- The Washington Times - Wednesday, April 1, 2009

BAGHDAD | Britain turned over coalition command of the oil-rich South of Iraq to the United States on Tuesday in the first step toward withdrawing almost all British troops by July.

The pomp-filled ceremony marked the beginning of the end of an often-troubled British mission. The Iraqis have accused the British of merely standing by while Shi’ite militias wielded control of the country’s second-largest city of Basra for years.

However, U.S. and Iraqi commanders had nothing but praise Tuesday for Britain’s role as the second-largest contributor of troops since the U.S.-led invasion in March 2003.

“The accomplishments of the British forces across Iraq, and especially here in Basra, have been nothing short of brilliant,” Gen. Ray Odierno, the top U.S. commander in Iraq, said during the ceremony at the airport base outside Basra, 340 miles southeast of Baghdad.

The British troops will be withdrawn in phases, with combat operations to leave at the end of May and all but about 400 troops withdrawn by the end of July. Those staying behind will focus mainly on training the Iraqi navy to defend oil platforms stationed off the coast, the British Ministry of Defense has said.

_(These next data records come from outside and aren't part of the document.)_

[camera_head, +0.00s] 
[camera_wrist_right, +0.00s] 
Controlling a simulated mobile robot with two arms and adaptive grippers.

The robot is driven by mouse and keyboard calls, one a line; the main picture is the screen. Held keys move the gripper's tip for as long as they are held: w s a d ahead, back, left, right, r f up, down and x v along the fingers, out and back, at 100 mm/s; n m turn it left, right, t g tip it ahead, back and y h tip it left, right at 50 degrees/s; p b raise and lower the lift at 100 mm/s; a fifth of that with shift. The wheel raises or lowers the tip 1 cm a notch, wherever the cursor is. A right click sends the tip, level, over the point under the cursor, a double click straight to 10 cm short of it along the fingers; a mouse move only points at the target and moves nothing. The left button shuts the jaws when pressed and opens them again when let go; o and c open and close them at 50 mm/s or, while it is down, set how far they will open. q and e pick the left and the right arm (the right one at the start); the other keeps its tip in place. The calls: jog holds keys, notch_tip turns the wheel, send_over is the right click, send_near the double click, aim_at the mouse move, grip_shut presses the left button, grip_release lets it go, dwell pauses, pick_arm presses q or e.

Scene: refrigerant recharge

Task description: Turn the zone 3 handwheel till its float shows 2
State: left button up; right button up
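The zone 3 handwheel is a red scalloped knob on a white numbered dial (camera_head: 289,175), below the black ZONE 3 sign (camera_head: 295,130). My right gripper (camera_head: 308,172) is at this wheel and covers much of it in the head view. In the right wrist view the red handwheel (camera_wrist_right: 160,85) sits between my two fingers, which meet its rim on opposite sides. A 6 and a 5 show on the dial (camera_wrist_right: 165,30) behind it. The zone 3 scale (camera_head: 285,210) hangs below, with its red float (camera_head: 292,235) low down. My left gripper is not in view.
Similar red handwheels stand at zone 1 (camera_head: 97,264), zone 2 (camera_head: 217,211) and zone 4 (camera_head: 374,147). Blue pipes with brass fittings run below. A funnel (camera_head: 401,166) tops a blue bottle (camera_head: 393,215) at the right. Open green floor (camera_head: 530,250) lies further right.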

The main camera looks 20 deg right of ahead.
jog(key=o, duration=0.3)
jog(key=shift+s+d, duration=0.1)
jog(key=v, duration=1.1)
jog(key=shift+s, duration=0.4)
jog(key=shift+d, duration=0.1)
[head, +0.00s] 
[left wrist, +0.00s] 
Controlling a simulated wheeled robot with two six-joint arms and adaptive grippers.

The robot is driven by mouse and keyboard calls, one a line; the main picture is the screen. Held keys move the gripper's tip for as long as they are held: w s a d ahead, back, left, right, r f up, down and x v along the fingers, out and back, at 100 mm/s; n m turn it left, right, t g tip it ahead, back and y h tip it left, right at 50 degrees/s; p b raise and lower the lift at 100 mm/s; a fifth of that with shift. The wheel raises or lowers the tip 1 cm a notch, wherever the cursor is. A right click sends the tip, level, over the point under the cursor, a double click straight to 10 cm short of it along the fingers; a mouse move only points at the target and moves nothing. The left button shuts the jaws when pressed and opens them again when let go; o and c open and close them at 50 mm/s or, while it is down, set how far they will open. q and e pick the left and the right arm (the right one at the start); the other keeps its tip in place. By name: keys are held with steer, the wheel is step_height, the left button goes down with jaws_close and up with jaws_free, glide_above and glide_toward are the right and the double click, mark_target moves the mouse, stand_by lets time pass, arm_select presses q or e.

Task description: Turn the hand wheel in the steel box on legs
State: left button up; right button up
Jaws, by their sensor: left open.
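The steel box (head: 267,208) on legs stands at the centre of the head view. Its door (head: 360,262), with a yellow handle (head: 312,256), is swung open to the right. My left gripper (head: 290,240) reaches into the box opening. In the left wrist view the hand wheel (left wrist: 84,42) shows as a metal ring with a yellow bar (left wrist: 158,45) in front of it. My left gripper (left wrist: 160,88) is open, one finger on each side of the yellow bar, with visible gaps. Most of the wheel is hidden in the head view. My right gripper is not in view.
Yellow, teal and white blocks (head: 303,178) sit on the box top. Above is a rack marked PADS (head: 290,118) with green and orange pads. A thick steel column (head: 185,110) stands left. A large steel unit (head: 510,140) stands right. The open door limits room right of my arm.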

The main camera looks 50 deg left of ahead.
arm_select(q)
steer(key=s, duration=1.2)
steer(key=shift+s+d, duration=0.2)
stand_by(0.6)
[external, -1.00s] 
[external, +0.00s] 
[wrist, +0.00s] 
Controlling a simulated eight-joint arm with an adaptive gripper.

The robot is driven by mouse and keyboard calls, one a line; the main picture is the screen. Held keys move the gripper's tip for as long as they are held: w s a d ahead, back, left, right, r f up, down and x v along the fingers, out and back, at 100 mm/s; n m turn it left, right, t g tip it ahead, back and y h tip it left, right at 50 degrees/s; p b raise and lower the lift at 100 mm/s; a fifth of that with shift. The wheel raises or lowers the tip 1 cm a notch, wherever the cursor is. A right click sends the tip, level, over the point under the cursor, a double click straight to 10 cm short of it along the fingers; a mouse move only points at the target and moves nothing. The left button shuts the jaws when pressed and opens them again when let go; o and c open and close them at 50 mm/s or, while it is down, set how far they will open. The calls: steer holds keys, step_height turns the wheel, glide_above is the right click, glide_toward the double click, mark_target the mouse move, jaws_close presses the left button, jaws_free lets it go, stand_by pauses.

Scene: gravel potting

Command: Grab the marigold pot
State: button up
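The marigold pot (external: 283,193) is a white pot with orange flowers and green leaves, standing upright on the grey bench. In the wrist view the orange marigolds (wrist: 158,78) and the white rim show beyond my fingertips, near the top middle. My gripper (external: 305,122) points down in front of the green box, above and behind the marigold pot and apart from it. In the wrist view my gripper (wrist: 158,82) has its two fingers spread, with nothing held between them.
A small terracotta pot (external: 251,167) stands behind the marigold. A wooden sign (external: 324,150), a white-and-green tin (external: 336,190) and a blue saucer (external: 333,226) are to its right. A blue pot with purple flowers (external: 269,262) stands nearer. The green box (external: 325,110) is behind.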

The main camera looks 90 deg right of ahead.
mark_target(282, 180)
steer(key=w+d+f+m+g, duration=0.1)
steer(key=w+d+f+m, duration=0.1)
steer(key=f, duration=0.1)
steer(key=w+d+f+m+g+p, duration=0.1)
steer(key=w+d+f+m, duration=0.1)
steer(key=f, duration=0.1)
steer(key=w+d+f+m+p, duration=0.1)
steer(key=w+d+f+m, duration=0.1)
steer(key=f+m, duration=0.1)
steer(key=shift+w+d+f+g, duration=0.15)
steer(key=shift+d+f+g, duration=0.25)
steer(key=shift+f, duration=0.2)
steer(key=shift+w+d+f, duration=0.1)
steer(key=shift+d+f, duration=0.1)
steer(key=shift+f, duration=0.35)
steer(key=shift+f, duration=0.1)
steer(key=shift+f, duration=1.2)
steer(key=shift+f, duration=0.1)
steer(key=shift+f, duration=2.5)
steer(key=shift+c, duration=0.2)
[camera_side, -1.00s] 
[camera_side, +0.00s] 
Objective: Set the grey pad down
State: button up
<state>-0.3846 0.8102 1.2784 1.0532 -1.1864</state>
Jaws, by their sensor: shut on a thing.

The Americans will move units to replace the British troops in order to ensure a smooth transition, the military said. U.S. military supply lines pass through the area en route from Kuwait to U.S. bases throughout the country.

The Iraq war has been extremely unpopular in Britain, and the issue shadowed the final years of Tony Blair’s term as prime minister.

At the height of combat operations in March and April 2003, Britain had 46,000 troops in Iraq. The British military has recorded 179 deaths since the war started.

Violence has dropped off sharply in most of Iraq, but a spate of high-profile bombings last month has raised concern that insurgents are regrouping ahead of the planned withdrawal of U.S. forces from Iraqi cities by the end of June and from the rest of the country by the end of 2011.

A suicide truck bomber struck an Iraqi police station in the northern city of Mosul on Tuesday, killing at least eight people - four policemen and four civilians - and wounding 12, officials said.

At least nine U.S. troop deaths were reported last month. The latest death occurred Tuesday, when a Marine died in a “noncombat incident” in Anbar province, west of Baghdad, the U.S. military said.